Otra cosa aprendí con la caída. Fue en un parque de Sevilla, al lado del río. A veinte metros, encaramados en un banco y dejando que pasase la mañana, había media docena de chavales. Todos negros. Pero de color negro-negro, nada de café con leche. Yo, tirado en el suelo, al verlos reaccioné como seguramente habría reaccionado cualquiera de ustedes: intenté –ridículamente– proteger la cámara de vídeo que llevaba, el trípode, esas cosas. Imbécil de mí. Cuando llegaron los de la ambulancia, que apenas podían conmigo, aquellos chavales se lanzaron a ayudar, a sujetar la silla, a subir las escaleras con el herido a cuestas. Yo miraba a mi queridísimo hermano Orlando (otro ángel hecho de bondad) y le decía: “¿Has visto?” Y él sonreía: “El que ha sufrido mucho, siempre es el primero en ayudar”. En cuanto se me cure el brazo me gustaría tener unas palabras con toda esa gentuza que desprecia o rechaza a los inmigrantes por el solo hecho de serlo… Qué lección me dieron. Qué lección.

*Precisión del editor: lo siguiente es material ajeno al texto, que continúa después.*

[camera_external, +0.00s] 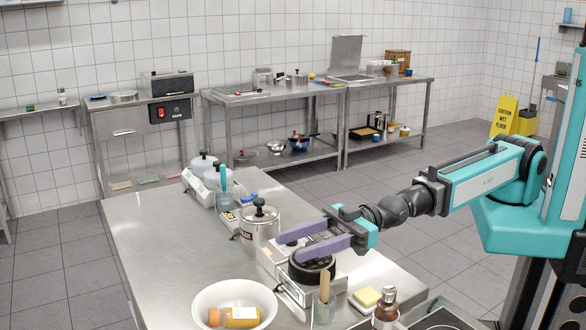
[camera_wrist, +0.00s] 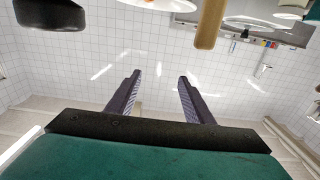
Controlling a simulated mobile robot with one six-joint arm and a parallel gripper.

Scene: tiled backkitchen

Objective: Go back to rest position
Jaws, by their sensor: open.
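My gripper (camera_external: 288,247) is at the end of my teal arm, which reaches in from the right in the external view. Its two purple fingers are spread apart with nothing between them. They point left over the steel table (camera_external: 150,240), above and near a dark round burner or pan (camera_external: 312,268). In the external view I cannot tell the exact gap below the fingers. In the wrist view both fingers of my gripper (camera_wrist: 159,76) stand apart, with only pale tiled surface seen between them.
A lidded steel pot (camera_external: 259,222) stands just left of the fingers. A white bowl (camera_external: 233,296) with an orange-capped jar, a glass (camera_external: 324,312) with a wooden-handled tool, a sponge (camera_external: 367,297) and a brown bottle (camera_external: 386,306) stand near the front. The table's left part is clear.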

Lo mismo que Rosana, la chica salvadoreña que una vez a la semana pone algo de orden (algo) en esta casa… por puro cariño, porque con lo que le pago debería denunciarme. Esta misma mañana, fuera de día y de hora, se ha presentado aquí para hacer las obras de misericordia: vestir al desnudo, visitar al enfermo, limpiar al mugriento, consolar a los que están presos de su propio cabestrillo… “Tendré que pagarte algo más este mes”, le dije cuando se iba. “Ya me lo paga Dios”, me contestó con una sonrisa hecha toda de luz y minuciosamente inmigrante.

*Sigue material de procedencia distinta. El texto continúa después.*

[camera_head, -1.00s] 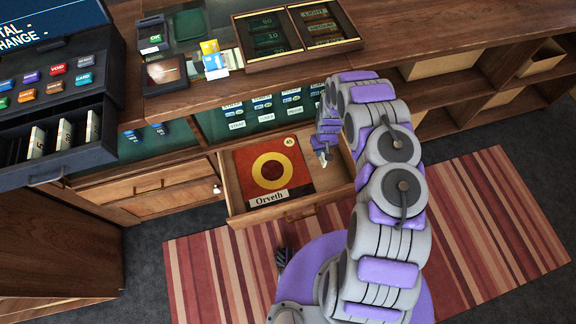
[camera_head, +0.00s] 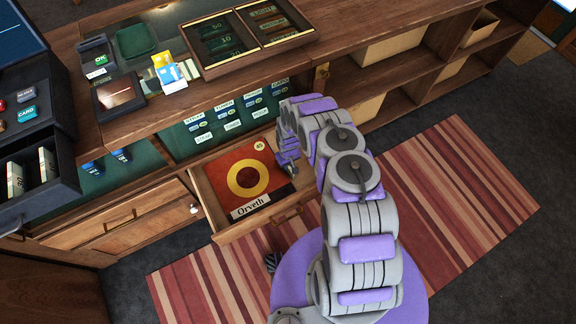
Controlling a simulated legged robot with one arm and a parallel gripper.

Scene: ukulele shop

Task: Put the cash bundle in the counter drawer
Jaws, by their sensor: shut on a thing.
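The counter drawer (camera_head: 205,190) is pulled open below the glass-fronted counter. My gripper (camera_head: 289,168) points down at the right side of the open drawer and appears over or just inside it. It is shut on a small pale thing, which I take to be the cash bundle; the fingers and arm hide most of it. I cannot tell whether it touches the drawer floor.
A square red record sleeve marked Orveth (camera_head: 246,180) fills the drawer's left and middle. A cash register tray (camera_head: 66,185) with upright bundles juts out at left. A closed drawer (camera_head: 120,222) is beside the open one. A striped rug (camera_head: 460,190) lies on the floor.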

En fin: que la amnistía de los c…nes, las treinta monedas que Sánchez ha tenido que pagar a los mercaderes del templo bruselense, la percepción sobre uno mismo y su propia indefensión, y desde luego sobre el papel que juegan los demás (legales o ilegales) en la propia vida cambian mucho, y muy saludablemente, cuando uno se descaralla la cabeza del húmero. Como método de aprendizaje es algo bestia, lo reconozco, y no me parece bien recomendárselo a nadie, pero bueno… Es lo que me ha tocado. No puedo hacer mucho más.